Бугаеву же только дай наводку - он шарахнет изо всех орудий. Но Боря перебарщивает - пишет Александре Андреевне письмо, которое даже тишайший Женя определил как «сплошное отчаяние бесноватого». Блок в ответ резко выговаривает другу за бестактность. Люба - типа - тоже. Но в письме от 9 апреля дает любимому разъяснения и растолковывает диспозицию: «Боря, у нас сегодня бог знает что было, так мы поссорились с ней. Не надо больше ставить меня в трудно положение, Боря, веди себя прилично. Мучительно и относительно Саши - он верит, что Александра Андреевна хорошая, а я не могу же против этого идти. .   Твой приезд осложнился невероятно - благодаря твоим выходкам». И Белый моментально отправляет Блоку сразу два покаянных послания, в которых оправдывает (отмазывает) Любу. Мол, это он лишь предположил, что А. А. «хочет отдалить его от Любы».
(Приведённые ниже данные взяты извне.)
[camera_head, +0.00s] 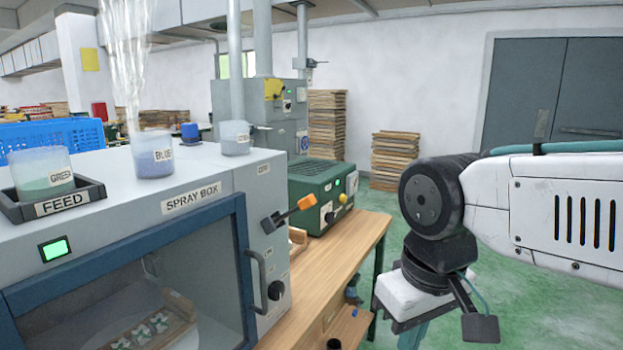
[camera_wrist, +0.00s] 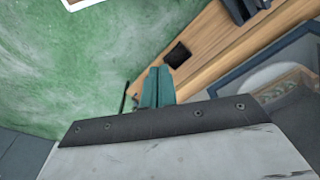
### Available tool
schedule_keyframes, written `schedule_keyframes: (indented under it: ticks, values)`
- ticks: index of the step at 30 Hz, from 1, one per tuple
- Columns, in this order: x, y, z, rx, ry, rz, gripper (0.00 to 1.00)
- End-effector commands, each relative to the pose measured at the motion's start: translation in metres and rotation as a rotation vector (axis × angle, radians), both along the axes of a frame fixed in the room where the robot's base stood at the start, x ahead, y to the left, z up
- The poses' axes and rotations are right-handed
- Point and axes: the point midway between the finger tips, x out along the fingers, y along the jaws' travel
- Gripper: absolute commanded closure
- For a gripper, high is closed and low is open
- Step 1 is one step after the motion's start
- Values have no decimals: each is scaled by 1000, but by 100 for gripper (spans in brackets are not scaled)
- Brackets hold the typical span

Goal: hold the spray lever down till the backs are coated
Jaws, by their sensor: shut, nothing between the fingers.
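The spray box (camera_head: 190,200) is a grey cabinet with a blue-framed glass door. Its spray lever (camera_head: 288,213) has an orange grip and sticks out from the right side, clear of my gripper. Behind the glass, a wooden tray (camera_head: 172,328) holds small pale pieces with green marks; whether these are the backs, or how coated, I cannot tell. My gripper (camera_head: 412,338) hangs right of the lever over the floor, its fingertips cut off below. In the wrist view its teal fingers (camera_wrist: 158,78) are together and empty. The box window (camera_wrist: 270,72) shows at the right there.
A wooden bench (camera_head: 345,245) runs beside the box, with a green machine (camera_head: 322,190) on it. The green floor (camera_head: 540,305) around my arm is clear.

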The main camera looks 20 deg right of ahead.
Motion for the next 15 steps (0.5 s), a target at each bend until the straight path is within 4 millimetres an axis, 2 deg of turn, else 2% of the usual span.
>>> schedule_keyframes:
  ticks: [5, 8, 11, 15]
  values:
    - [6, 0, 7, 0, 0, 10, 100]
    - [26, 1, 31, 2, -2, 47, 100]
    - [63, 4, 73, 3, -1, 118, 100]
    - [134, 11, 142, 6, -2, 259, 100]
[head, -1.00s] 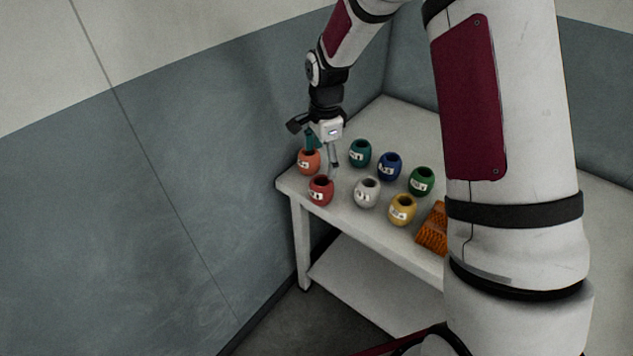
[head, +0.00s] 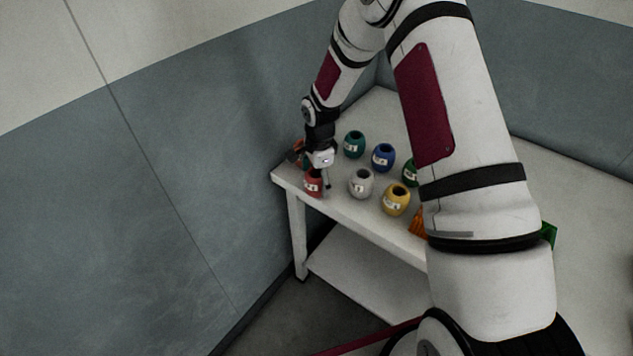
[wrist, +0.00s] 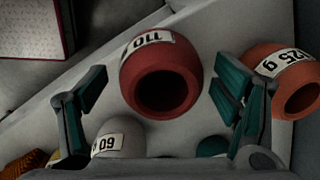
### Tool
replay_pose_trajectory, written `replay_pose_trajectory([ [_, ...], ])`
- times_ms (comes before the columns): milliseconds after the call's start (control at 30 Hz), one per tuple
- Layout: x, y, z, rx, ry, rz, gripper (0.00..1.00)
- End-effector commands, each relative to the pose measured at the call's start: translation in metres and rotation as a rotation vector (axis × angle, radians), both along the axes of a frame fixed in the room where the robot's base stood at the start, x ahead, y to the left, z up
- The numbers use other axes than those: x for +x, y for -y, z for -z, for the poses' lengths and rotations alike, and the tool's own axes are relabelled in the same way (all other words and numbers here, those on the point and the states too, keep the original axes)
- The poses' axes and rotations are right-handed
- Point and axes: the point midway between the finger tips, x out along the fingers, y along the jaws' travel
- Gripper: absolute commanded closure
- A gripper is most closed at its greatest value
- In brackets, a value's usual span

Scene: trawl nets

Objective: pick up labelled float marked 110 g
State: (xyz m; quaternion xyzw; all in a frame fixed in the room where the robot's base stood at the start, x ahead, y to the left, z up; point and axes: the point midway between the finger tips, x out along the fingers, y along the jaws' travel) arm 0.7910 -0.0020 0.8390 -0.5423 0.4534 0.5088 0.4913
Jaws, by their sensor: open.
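The red float (head: 313,186) stands near the left front corner of the table. In the wrist view this red float (wrist: 160,80) shows an upside-down white label reading 110; the unit is not readable, and its dark round opening faces the camera. My gripper (head: 318,176) is just above and around it in the head view, covering its upper part. In the wrist view my gripper (wrist: 160,88) is open, with one teal-padded finger on each side of the red float. Nothing is held, and contact cannot be told.
An orange float (wrist: 293,80) labelled 125 g is close beside the right finger. A white float (wrist: 118,143) labelled 60 is near the left finger. Teal (head: 355,145), blue (head: 383,157), green (head: 410,172) and yellow (head: 396,199) floats stand on the table (head: 343,206). A wall is at left.

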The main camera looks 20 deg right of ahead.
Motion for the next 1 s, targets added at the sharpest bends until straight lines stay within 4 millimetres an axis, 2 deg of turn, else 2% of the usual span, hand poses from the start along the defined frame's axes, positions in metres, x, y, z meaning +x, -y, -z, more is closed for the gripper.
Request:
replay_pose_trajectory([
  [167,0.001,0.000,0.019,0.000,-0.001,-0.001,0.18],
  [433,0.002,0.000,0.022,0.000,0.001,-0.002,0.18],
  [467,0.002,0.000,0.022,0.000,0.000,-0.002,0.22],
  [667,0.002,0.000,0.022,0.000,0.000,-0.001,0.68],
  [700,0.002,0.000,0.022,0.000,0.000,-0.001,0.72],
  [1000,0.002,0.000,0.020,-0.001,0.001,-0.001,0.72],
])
А хоть бы и так? Не отдаляет сын - мать пытается. Это что -достаточный повод, чтобы хамить ей?


Середина апреля.   Белый рвется в Петербург. Блок твердо просит его не приезжать «ни в коем случае»: Люба -больна, у него - госэкзамены. Но Белый уже верен давешней клятве крушить «все преграды» - клятве, которую, напомним, выдумал не он, а Любовь Дмитриевна. 15 апреля он снова в Питере. И вскоре ему удается сподвигнуть Любу («я просил, умолял, даже грозил») на неслыханное: она заявляет домашним, что через два месяца едет-таки с Борей в Италию! И без того нервозная обстановка накаляется до предела. «Всё принимает красноватый характер», - запишет в дневнике Евг.Иванов.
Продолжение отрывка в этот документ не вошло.